__Extracted information__:
┏━━
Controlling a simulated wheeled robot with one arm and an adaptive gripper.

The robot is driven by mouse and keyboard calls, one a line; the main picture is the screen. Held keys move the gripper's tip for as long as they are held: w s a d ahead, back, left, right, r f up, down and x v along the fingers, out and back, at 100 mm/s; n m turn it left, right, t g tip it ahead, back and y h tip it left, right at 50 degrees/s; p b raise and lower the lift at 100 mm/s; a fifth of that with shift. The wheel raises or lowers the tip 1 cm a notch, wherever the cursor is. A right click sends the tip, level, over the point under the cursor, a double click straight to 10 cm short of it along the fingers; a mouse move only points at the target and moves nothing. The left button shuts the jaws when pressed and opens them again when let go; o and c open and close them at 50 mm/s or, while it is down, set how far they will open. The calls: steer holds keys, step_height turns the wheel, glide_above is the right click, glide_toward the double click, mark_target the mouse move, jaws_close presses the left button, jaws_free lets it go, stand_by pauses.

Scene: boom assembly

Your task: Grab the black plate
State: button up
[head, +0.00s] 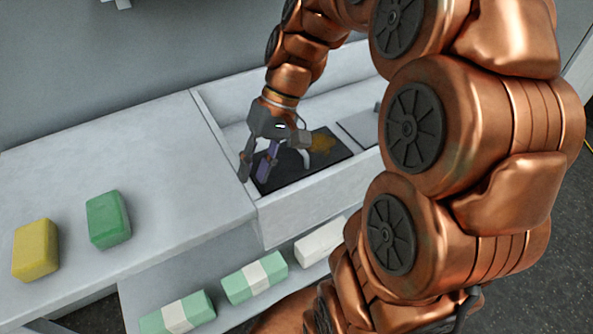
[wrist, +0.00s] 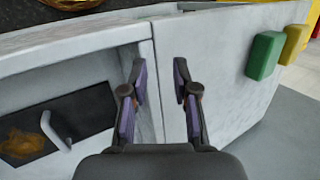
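The black plate (head: 304,163) lies flat in the bottom of a light grey, open-topped bin. It has a white handle and a brownish-orange stain. My gripper (head: 256,172) is above the plate's left end in the head view, near the bin's left wall, and partly hides the plate. In the wrist view the plate (wrist: 83,118) is at the lower left, with its handle standing up from it. My gripper's fingers (wrist: 160,92) are apart with nothing between them, over the bin's side wall and to the right of the plate.
The bin's walls (head: 318,190) rise around the plate. A grey panel (head: 362,127) lies farther right in the bin. Left of it, a counter (head: 150,180) holds a green block (head: 108,219) and a yellow block (head: 36,249). Green-and-white blocks (head: 254,277) sit on a lower shelf.

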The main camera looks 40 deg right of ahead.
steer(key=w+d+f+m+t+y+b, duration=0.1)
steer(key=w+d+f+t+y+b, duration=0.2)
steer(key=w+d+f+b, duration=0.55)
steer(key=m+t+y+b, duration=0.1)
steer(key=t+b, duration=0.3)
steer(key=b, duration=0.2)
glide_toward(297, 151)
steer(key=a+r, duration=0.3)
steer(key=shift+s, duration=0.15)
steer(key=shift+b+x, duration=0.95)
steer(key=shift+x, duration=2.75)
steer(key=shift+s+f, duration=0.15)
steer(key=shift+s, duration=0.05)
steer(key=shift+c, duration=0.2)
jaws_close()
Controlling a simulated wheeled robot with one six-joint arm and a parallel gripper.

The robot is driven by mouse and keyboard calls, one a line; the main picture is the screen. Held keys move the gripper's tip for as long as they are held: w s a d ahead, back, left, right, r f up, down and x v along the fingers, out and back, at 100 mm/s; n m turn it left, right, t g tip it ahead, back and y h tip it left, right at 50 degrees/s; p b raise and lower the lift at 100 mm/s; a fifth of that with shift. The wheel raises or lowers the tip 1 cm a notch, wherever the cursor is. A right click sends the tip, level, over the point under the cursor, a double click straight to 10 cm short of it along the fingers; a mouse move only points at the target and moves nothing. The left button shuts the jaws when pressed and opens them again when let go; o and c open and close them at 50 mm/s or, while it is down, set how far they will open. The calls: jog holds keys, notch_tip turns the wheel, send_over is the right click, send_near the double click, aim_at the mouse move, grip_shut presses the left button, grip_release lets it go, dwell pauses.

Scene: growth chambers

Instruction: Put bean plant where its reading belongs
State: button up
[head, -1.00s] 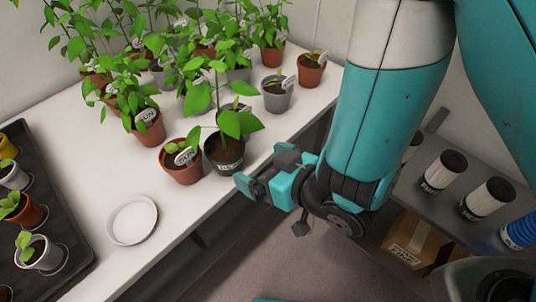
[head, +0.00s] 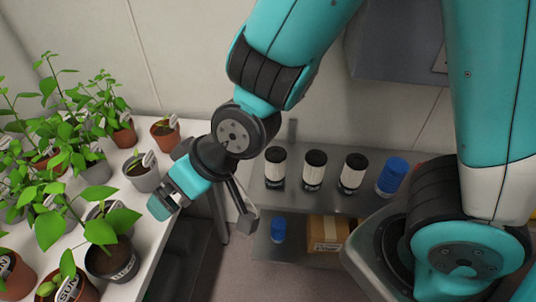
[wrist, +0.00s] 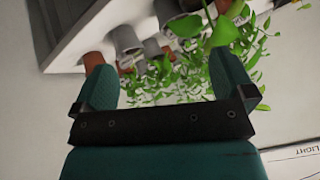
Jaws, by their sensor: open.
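Potted plants crowd the white bench at the left of the head view. A broad-leaved plant in a dark pot (head: 112,264) with white lettering stands near the bench's front edge; I cannot read the lettering well enough to name the bean plant. Beside it is a terracotta pot with a white tag (head: 68,290). A grey pot with a small plant (head: 142,172) stands farther back, near my gripper (head: 166,204). My gripper is open and empty, by the bench edge. The wrist view shows its spread fingers (wrist: 165,82) with pots and leaves beyond, nothing between them clearly held.
A small terracotta pot (head: 165,134) stands at the bench's far end. To the right, a grey shelf (head: 330,205) holds several black-topped white canisters (head: 314,170) and a blue one (head: 392,176). A cardboard box (head: 327,233) sits below. A sign reading LIGHT (wrist: 290,160) shows in the wrist view.

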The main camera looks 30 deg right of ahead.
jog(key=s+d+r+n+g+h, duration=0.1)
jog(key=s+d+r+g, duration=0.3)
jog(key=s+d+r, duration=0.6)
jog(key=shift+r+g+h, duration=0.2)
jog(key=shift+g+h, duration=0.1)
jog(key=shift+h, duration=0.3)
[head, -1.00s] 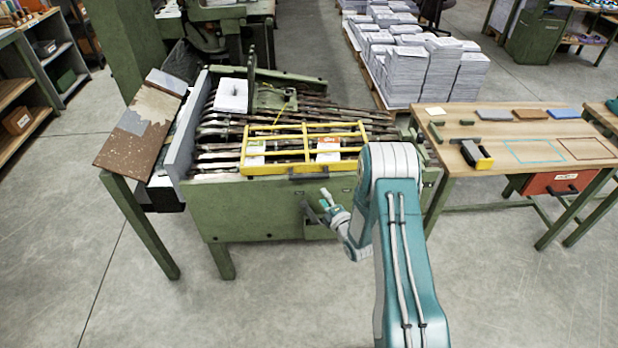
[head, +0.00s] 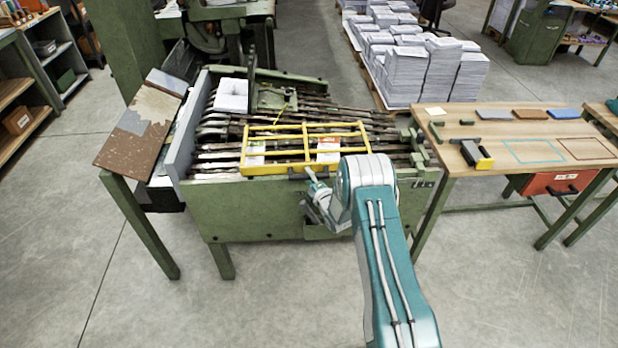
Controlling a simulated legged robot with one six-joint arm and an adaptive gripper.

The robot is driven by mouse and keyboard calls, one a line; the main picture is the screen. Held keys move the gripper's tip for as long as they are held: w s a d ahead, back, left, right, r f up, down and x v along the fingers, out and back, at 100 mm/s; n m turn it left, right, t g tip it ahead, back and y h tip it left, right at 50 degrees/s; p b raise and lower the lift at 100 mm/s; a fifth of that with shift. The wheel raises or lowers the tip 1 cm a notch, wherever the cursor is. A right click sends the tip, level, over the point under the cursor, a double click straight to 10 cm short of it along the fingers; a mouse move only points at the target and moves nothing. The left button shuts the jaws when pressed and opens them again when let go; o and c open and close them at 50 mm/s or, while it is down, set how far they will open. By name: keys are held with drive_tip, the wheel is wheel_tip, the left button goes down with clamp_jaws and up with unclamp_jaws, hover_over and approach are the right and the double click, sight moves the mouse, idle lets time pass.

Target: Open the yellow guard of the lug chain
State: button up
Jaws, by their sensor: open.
┗━━
Wherever "Scene" shows up in a line, copy that line.

Scene: boom assembly
Scene: growth chambers

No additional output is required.